Nawet jeśli nie ma między nimi niezdrowej rywalizacji, to wydarzenia z ostatnich tygodni są co najmniej zastanawiające. Czy Russell miał "szczęście", że to akurat jemu przypadł ten lepiej prowadzący się pojazd? Zwłaszcza w sytuacji, gdy Williams narzeka na brak części zamiennych?
- W świecie zewnętrznym, tym poza Formułą 1, nikt sobie nie zdaje z tego sprawy. Jednak osoby zaangażowane w ten sport, jak pracownicy Williamsa czy Mercedesa, jak Toto Wolff (szef Mercedesa - dop. aut.), moi menedżerowie, oni doskonale wiedzą jaka jest moja wydajność - powiedział ostatnio pewny siebie Russell w rozmowie z portalem RaceFans.
Zadajmy sobie pytanie. Jeśli fabryka wyprodukuje tylko jeden nowy komponent, to kto otrzyma go jako pierwszy? Brytyjski kierowca reprezentujący barwy zespołu z Wysp, któremu wróży się ogromną karierę, czy zawodnik z Polski?

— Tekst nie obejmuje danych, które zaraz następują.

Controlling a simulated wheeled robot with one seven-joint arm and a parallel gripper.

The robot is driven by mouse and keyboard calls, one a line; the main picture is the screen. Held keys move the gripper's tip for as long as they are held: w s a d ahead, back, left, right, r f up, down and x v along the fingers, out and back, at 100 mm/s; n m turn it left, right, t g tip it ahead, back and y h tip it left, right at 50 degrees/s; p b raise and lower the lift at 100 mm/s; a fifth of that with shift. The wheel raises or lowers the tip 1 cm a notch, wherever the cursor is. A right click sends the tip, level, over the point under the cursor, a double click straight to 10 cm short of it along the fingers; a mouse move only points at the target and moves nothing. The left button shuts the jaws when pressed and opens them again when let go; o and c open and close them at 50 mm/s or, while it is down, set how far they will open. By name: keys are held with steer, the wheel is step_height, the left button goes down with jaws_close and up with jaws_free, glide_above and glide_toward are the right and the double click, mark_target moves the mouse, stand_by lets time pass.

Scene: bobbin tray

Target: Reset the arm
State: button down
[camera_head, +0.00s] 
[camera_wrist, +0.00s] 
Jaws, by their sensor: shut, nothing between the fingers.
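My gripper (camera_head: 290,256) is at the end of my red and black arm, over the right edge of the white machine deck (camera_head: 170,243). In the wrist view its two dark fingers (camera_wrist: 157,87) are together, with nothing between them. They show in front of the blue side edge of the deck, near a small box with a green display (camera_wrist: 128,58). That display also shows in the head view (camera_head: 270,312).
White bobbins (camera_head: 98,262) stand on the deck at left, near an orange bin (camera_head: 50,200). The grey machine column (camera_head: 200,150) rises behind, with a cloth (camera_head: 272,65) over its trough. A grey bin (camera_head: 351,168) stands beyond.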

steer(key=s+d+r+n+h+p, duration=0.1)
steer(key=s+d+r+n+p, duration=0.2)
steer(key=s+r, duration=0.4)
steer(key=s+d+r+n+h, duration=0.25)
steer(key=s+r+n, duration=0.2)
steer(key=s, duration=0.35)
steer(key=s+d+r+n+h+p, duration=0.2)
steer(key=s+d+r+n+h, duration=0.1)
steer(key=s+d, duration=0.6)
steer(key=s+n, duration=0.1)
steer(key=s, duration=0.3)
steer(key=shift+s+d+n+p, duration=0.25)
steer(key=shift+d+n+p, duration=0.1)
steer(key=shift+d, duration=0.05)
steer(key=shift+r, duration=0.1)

Zespoły mogą zapewniać, że traktują swoich kierowców równo, ale pewne fakty czasem wychodzą po latach. "Wiedziałem, że mój samochód różni się od tego, jakim dysponował partner z ekipy. Nie podobało mi się to, poruszałem ten temat. Bo zawsze mówię to, co myślę. Pomaga mi to lepiej spać w nocy" - napisał ostatnio w swojej książce Jaime Alguersuari, który również ma zastrzeżenia do tego jak był traktowany przed Red Bulla w okresie startów w Toro Rosso.
Deja vu Kubicy
Sam Kubica może odczuwać deja vu. Bo w okresie startów w BMW Sauber zetknął się z podobną sytuacją. Trafił do niemieckiego zespołu, w którym jego partnerem był Niemiec. Wielokrotnie można było odnieść wrażenie, że stajnia z Hinwil faworyzuje Nicka Heidfelda. Nawet jeśli oficjalnie zapewniano, że każdy z kierowców może liczyć na takie same wsparcie.
Najdobitniej pokazują to wydarzenia z sezonu 2008, kiedy to po Grand Prix Kanady polski kierowca został liderem klasyfikacji generalnej mistrzostw świata. Niemcy przestali jednak rozwijać jego samochód, bo… cel na tamten rok zakładał wygranie wyścigu. Skoro udało się go osiągnąć, to odpuszczono temat walki o tytuł.
Czytaj także: Mercedes nie pozwoli zniszczyć kariery Russella
BMW Sauber przerzuciło za to siły na rozwój maszyny na rok 2009 oraz… pomoc Heidfeldowi. Bo Niemiec narzekał na sposób prowadzenia się modelu, który miał do dyspozycji w końcówce sezonu 2008.
Czy podobnie jest w tej chwili w Williamsie? Odpowiedzi nie poznamy podczas najbliższego weekendu, ale sytuacja jest co najmniej alarmująca. I biorąc pod uwagę niespotykaną szczerość Kubicy, kiedyś dowiemy się prawdy na ten temat.